そして、ここ数年のこのような中古住宅(既存住宅)市場の現状を踏まえ、政府として「空き家」といった住宅ストックの活用や、既存住宅流通の促進・活性化に向けての政策や取り組みが始まりました。
※参考:国土交通省 既存住宅市場の活性化について P.1「 既存住宅流通シェアの国際比較」https://www5.cao.go.jp/keizai-shimon/kaigi/special/reform/wg6/20200507/pdf/shiryou3.pdf
※参考:総務省 平成30年住宅・土地統計調査 P.2「空き家」https://www.stat.go.jp/data/jyutaku/2018/pdf/g_gaiyou.pdf
2.国の中古住宅(既存住宅)の取り組みについて
高度経済成長期における日本は、産業活性化の目的として新築住宅の流通を推進してまいりましたが、近年は将来的に更なる人口減少が予想されるなか、地域によっては住宅ストック数も世帯数を上回る傾向にあり、国の政策方針も中古住宅(既存住宅)市場の流通活性化や住宅ストックの活用に大きな方針転換を余儀なくされています。

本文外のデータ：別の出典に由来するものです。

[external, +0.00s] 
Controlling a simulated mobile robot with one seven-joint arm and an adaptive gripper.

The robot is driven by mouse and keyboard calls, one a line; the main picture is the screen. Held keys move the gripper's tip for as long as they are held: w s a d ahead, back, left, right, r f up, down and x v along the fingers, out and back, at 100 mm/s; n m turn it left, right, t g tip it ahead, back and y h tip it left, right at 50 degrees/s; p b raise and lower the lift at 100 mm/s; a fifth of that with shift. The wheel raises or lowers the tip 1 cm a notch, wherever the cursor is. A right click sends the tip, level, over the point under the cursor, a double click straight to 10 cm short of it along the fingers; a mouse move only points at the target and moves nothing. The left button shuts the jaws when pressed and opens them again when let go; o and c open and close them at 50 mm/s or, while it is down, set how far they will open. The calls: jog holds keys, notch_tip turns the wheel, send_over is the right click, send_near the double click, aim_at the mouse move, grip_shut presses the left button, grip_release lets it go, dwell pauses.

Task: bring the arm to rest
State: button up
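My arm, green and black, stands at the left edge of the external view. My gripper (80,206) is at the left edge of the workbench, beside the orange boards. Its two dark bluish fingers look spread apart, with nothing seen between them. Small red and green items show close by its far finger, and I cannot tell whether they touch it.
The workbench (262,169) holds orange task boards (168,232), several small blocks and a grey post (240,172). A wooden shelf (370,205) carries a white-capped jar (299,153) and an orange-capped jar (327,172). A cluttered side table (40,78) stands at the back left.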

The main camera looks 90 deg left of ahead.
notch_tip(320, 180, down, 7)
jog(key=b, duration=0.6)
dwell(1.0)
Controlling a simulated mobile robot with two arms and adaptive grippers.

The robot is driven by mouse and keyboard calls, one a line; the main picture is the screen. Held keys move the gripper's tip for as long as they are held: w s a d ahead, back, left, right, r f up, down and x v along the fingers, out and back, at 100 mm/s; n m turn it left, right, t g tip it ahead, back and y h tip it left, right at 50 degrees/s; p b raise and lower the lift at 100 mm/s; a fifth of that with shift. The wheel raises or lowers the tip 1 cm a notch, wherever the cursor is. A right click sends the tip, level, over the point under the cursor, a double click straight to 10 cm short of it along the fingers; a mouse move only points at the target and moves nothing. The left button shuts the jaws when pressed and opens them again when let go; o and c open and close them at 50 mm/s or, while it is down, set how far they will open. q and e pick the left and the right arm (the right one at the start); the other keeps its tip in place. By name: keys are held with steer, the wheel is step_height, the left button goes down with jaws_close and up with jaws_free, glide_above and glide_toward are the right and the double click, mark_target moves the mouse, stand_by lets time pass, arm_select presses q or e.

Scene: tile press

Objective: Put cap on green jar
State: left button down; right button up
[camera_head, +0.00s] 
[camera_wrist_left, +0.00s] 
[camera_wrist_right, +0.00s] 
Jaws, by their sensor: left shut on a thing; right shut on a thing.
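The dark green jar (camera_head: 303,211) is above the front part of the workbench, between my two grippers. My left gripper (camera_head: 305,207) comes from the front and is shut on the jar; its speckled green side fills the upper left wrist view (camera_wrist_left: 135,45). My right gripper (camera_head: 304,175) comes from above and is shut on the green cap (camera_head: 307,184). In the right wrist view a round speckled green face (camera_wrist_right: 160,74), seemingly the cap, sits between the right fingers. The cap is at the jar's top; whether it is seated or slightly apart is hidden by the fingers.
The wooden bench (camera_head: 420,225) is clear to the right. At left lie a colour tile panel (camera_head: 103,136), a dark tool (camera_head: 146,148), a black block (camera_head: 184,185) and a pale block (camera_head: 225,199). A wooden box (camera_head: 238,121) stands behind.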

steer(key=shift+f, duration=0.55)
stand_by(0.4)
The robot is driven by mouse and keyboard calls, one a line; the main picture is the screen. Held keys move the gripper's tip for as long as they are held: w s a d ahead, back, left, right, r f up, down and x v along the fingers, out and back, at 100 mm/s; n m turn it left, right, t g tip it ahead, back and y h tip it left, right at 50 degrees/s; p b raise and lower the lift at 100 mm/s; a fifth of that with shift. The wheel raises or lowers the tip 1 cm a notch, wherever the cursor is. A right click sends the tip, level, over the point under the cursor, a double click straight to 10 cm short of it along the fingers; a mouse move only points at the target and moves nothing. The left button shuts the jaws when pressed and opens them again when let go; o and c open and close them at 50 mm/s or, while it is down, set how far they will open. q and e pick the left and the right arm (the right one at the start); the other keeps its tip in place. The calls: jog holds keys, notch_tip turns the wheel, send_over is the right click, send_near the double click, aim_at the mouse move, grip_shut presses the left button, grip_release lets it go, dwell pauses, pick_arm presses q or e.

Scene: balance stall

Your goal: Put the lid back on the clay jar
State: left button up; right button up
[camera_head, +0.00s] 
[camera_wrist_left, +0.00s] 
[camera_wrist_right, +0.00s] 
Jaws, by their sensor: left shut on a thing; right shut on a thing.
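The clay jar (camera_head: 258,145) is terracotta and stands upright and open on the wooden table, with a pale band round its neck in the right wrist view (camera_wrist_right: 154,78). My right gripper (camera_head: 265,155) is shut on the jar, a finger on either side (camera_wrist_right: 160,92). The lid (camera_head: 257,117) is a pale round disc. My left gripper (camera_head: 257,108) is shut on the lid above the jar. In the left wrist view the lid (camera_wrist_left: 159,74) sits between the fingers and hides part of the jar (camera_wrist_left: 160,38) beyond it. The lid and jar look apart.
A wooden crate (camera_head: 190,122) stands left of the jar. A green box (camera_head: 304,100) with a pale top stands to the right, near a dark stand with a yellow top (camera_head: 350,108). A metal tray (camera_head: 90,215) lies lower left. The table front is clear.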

2006年に国は今までの住生活に関わる政策を大きく転換した「住生活基本法」を制定し、その法律に基づき国民の住生活の安定の確保及び向上の促進に関する基本的な計画として「住生活基本計画(全国計画)」が策定(2016年3月閣議決定)されました。
この計画には、「いいものを作って、きちんと手入れして、長く使う」といった「新たな住宅循環システム」の仕組みが盛り込まれており、中古住宅流通・リフォーム市場の拡大と環境整備といった目標が掲げられています。
また、消費者が安心して中古住宅の売買ができるように、住宅の品質に対する情報提供を充実させる目的として、専門家によるインスペクション(建物状況調査)の活用を促し普及を図るため「既存住宅インスペクション・ガイドライン」を2013年6月に策定し、2018年4月1日に施行された改正宅地建物取引業法では、媒介契約締結時・重要事項説明時・売買契約締結時のそれぞれにおいて、インスペクション(建物状況調査)の説明が宅建事業者に義務付けられました。
そして、多くの住宅ストックの活用や住み替え需要を見込んで、建物の不透明な評価基準を払拭するために設けられた認定制度が「安心R住宅」になります。
今回は取り上げていませんが、このほかにも国はこの中古住宅(既存住宅)市場の課題を乗り越えるための枠組みづくりに、多く取り組んでいます。